En cela, l’approche de Popper fait donc écho à celle de Weber car on retrouve, chez les deux auteurs, l’idée selon laquelle on ne peut s’en tenir à une herméneutique des significations pour faire droit à la spécificité des « sciences historiques » par rapport aux « sciences de la nature »(Boyer, 2003)15. Postulant que la distinction entre ces sciences ne se laisse pas ramener à une opposition de principe entre « explication » et « compréhension » (Zaccaï-Reyners, 2003), mais au fait que le monde historique se distingue par l’existence de systèmes symboliques (comme les images religieuses du monde ou les conceptions morales), ces deux auteurs estiment, plus précisément, qu’il faut savoir combiner ces deux modes d’appréhension des objets sociaux pour être en mesure de rendre compte de la complexité de la réalité sociale16.
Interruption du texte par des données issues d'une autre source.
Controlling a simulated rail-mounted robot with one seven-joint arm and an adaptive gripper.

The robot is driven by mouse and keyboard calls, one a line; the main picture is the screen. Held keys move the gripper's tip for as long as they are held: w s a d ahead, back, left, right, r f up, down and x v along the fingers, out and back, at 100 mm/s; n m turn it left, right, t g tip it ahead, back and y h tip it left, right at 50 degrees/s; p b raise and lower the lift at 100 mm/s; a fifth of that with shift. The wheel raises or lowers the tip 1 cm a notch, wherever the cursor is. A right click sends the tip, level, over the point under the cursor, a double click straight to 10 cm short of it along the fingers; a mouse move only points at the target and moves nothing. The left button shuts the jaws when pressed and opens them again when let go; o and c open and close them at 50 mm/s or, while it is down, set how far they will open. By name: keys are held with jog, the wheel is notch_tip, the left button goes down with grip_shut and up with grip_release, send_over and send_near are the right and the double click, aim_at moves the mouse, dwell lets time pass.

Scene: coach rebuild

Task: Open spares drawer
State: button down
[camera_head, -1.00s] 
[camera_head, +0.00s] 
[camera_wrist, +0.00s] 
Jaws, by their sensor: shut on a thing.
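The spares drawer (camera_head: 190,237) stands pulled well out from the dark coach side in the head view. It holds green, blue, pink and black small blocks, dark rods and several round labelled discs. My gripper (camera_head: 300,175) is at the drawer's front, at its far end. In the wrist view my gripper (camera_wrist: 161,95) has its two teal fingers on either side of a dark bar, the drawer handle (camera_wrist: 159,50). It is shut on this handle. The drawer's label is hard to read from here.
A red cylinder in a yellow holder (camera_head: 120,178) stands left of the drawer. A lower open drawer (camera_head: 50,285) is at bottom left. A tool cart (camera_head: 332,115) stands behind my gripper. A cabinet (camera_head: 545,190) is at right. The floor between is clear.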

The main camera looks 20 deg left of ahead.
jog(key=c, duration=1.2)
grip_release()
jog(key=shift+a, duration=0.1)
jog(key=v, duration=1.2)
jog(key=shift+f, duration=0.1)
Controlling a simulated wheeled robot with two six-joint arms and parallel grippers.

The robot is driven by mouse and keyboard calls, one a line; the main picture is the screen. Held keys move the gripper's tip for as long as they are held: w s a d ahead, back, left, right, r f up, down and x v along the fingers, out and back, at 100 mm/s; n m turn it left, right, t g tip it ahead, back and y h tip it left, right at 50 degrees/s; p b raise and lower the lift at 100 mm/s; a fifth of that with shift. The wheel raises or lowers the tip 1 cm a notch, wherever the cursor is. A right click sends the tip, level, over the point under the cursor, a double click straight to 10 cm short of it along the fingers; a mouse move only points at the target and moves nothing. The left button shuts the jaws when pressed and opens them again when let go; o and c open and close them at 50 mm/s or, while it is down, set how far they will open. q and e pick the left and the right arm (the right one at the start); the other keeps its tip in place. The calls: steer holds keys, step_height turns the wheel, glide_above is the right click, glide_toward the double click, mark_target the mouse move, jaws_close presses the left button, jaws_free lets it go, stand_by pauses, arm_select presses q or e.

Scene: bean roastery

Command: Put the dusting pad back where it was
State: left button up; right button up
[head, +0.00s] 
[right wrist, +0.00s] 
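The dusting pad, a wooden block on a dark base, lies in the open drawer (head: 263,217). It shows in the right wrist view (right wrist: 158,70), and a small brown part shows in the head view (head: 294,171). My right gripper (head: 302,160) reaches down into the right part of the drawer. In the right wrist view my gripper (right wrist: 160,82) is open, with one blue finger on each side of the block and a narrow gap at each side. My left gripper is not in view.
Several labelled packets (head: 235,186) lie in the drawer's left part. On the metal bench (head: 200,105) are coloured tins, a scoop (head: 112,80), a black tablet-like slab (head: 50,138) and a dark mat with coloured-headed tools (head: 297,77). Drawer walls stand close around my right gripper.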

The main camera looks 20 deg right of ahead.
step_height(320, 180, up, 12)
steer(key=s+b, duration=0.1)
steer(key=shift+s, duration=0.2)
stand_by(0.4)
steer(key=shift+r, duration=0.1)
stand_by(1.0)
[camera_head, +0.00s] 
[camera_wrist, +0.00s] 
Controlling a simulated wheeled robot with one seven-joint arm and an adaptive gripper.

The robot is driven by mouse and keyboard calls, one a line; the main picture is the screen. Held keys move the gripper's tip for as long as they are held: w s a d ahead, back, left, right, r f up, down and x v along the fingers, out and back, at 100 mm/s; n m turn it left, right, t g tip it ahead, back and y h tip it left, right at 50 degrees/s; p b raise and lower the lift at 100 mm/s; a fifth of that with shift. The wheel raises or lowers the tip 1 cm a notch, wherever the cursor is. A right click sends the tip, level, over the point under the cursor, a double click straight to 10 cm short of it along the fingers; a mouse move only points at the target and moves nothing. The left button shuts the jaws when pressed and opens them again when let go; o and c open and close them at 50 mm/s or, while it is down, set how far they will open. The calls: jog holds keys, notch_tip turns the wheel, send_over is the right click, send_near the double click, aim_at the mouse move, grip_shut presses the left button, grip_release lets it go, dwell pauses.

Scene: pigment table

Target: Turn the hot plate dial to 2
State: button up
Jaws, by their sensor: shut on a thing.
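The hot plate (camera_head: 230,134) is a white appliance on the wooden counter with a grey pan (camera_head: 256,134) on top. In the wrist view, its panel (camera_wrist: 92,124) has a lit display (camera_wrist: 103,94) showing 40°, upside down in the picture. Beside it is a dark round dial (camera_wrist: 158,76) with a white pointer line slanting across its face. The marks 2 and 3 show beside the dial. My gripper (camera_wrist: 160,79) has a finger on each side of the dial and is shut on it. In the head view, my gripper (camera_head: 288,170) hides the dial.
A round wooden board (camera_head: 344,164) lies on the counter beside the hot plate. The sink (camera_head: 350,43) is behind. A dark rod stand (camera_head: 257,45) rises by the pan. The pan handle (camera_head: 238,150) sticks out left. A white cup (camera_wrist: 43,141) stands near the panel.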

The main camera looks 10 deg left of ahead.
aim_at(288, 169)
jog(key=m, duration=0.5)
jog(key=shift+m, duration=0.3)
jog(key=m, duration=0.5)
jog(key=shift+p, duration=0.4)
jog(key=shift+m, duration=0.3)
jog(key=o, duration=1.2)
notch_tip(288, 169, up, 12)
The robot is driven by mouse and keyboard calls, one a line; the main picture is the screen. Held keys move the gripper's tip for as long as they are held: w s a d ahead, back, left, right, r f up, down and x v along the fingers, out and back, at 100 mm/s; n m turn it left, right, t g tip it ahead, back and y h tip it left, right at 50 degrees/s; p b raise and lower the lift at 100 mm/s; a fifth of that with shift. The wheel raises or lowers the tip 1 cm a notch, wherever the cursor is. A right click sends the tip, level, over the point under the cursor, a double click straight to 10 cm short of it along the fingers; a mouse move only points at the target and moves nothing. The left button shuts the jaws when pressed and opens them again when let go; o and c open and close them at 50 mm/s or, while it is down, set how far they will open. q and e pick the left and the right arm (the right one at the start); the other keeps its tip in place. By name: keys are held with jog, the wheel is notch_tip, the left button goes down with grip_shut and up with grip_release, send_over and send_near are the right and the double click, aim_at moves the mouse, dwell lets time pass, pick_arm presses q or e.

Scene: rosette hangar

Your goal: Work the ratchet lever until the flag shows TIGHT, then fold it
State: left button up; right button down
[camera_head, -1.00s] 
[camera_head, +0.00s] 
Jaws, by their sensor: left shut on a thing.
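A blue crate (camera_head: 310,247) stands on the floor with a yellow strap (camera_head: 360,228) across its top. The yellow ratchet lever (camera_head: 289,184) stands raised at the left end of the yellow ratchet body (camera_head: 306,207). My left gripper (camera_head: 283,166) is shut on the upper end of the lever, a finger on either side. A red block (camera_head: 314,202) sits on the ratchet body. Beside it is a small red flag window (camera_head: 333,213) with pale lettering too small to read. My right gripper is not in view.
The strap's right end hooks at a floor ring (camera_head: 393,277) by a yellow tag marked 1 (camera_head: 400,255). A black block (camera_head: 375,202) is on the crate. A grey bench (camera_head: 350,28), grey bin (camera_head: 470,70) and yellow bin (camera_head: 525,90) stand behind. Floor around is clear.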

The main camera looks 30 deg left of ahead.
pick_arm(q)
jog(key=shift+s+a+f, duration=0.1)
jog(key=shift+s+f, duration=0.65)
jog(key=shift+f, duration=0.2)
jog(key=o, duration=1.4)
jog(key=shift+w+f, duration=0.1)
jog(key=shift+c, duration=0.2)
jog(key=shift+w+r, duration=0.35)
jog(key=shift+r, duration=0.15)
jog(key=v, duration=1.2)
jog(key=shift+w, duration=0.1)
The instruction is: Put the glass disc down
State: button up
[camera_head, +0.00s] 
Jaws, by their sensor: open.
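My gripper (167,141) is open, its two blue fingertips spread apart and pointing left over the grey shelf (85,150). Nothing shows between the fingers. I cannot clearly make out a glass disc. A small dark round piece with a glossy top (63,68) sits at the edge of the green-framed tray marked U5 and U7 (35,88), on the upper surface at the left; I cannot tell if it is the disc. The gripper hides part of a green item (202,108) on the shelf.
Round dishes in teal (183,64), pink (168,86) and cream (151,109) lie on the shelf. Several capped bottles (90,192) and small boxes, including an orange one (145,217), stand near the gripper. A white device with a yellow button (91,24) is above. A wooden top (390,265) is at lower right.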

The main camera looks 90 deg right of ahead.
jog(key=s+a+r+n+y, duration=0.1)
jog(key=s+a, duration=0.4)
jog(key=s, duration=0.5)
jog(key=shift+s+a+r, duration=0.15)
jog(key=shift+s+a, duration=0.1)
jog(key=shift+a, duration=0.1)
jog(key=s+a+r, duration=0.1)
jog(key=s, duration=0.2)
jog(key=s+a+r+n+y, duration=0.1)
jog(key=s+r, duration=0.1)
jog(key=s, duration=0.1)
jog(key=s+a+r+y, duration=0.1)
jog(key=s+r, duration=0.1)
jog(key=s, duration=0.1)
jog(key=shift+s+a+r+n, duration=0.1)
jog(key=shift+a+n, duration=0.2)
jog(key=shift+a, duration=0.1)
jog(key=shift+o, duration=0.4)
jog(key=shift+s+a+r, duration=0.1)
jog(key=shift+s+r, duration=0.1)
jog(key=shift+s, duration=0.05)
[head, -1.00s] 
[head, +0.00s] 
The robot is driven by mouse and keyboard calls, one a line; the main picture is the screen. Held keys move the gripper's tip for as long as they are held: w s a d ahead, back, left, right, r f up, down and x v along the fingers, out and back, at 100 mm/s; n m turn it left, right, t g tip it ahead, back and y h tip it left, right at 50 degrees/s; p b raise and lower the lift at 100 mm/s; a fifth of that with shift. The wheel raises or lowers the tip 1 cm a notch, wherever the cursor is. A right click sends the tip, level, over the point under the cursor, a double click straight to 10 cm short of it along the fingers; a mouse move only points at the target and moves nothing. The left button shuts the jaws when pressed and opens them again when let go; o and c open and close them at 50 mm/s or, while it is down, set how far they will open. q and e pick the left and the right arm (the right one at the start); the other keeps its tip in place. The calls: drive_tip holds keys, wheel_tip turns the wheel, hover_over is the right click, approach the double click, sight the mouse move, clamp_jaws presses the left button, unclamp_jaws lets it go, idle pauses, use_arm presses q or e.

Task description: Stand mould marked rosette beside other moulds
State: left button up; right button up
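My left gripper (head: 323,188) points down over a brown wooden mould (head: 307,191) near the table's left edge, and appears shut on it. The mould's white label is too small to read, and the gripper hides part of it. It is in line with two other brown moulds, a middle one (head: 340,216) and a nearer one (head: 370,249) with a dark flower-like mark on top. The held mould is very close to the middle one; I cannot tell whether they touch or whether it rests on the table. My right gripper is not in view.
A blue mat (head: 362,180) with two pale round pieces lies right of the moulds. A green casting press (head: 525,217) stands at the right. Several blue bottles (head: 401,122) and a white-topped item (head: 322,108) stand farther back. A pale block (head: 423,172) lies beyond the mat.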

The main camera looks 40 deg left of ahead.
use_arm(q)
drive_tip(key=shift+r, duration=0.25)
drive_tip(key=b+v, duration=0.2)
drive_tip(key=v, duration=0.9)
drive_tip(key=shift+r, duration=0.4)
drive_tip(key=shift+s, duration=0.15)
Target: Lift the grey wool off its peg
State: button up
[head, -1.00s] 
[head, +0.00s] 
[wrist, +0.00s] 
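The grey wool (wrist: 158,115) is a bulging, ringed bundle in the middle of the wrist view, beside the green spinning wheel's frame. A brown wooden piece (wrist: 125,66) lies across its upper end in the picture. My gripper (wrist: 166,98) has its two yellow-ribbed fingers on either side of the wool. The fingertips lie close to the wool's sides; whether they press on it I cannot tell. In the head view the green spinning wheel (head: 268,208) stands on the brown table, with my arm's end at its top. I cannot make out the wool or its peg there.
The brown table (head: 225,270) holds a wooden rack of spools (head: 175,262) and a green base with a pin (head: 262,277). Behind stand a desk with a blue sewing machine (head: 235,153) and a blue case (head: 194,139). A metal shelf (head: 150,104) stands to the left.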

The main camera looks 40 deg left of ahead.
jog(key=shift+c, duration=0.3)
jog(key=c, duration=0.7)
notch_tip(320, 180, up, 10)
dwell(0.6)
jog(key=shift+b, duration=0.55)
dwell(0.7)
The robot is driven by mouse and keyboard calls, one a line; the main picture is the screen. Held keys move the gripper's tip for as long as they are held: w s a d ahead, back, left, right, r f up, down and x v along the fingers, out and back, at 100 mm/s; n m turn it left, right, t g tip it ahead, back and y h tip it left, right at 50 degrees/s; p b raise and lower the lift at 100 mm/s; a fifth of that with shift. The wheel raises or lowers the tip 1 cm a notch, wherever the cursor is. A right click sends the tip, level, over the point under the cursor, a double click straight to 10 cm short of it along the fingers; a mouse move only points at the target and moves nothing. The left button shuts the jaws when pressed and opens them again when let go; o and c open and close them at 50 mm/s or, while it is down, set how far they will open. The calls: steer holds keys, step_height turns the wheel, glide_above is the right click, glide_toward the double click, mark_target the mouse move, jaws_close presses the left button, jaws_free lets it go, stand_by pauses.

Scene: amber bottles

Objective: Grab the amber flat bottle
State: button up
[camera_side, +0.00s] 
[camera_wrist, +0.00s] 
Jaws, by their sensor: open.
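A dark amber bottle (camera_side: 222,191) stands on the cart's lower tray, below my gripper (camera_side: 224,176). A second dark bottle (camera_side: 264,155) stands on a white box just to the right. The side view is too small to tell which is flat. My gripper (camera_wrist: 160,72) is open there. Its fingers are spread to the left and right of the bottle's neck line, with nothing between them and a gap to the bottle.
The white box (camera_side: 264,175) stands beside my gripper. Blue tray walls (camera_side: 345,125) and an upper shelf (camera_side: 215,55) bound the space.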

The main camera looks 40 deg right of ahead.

C’est ce que recouvre la notion wébérienne d’explication compréhensive (Weber, 1992 ; Feuerhahn, 2005), notion qui pointe le besoin de sélectionner des raisons plausibles pour expliquer comment les acteurs raisonnent et, par suite, qualifier ce qui peut être à l’œuvre dans une dynamique sociale dont la logique d’ordonnancement est problématique. En raison de son omniprésence dans le champ académique, c’est ce que nous ferons en prenant appui sur la théorie économique libérale, que nous interrogerons de manière à convoquer une trame à l'intérieur de laquelle la controverse publique sur la rémunération des dirigeants pourrait se voir « normalisé ». En d’autres termes, nous chercherons, dans cette théorie, des éléments à partir desquels ce phénomène singulier et en apparence surprenant (cf. introduction générale) deviendrait par là-même un « objet de connaissance » ; cela au moyen d’une interprétation qui se veut « pragmatique » comme nous allons le voir ci-dessous.

Notes
14.

On tombe ici sur un principe bien étudié par Umberto Eco qui, dans les travaux qu’il consacre aux « limites de l’interprétation » des textes (Eco, 1992 et 1996), convoque un principe « quasi poppérien » d’élimination des mauvaises interprétations.Contre l'attitude déconstructionniste, selon laquelle les interprétations d’un texte se valent toutes, Eco rappelle que les « limites de l’interprétation » coïncident avec les droits du texte, soit, plus précisément, que l’intention de l’œuvre (i.e. « intentio operis ») est irréductible à l’intention de l’auteur (i.e. « intentio auctoris ») aussi bien qu’à l’intention du lecteur (i.e. « intentio lectoris »). Or, cette métaphore littéraire fonctionne bien parce qu’elle permet d’introduire l’idée selon laquelle toute interprétation doit être révisée si sa validité est jugée discutable dans un cadre où la « vérité » et les « lois scientifiques » elles-mêmes sont toujours en sursis (Chauviré, 2004).

15.

De fait, si Popper passe pour être plus « radical » qu’il ne l’était en vérité, c’est parce qu’il s’est battu avec acharnement contre toute stratégie visant à immuniser les théories contre la réfutation empirique. C’est pour cette raison qu’il s’en prend au marxisme et au freudisme, coupables, selon lui, d’avoir cherché à se départir de la charge de la preuve (Popper, 1991).

16.

Deux modes auxquels on fait correspondre la distinction analytique entre « raisons » et « causes ». L’idée qui sous-tend la distinction classique entre « causes » et « raisons » est que si la raison est le déclencheur de l’action elle n’en est pas la cause pour autant (Ogien, 1995). C’est ce que relève Hunyadi en rappelant, par exemple, que si l’on parle des « raisons » d’un suicide, on évoque cependant les « causes » de la mort (Hunyadi, 2003). Bien qu’elle puisse être difficile à saisir (De Lara, 2007) et même problématique aux yeux de certains (Anscombe, 1990 ; Petit, 1990), cette distinction est donc primordiale car, si la raison constitue le lien logique de l’action à ce qui la justifie aux yeux de l’acteur, il est évident que c’est aussi pour cela que l’observation de l’action est des plus délicates : « l’action n’est jamais un "fait brut" ; elle incorpore toujours de la pensée, et c’est cela qui rend problématique sa description » (Pharo, 1990, p. 270).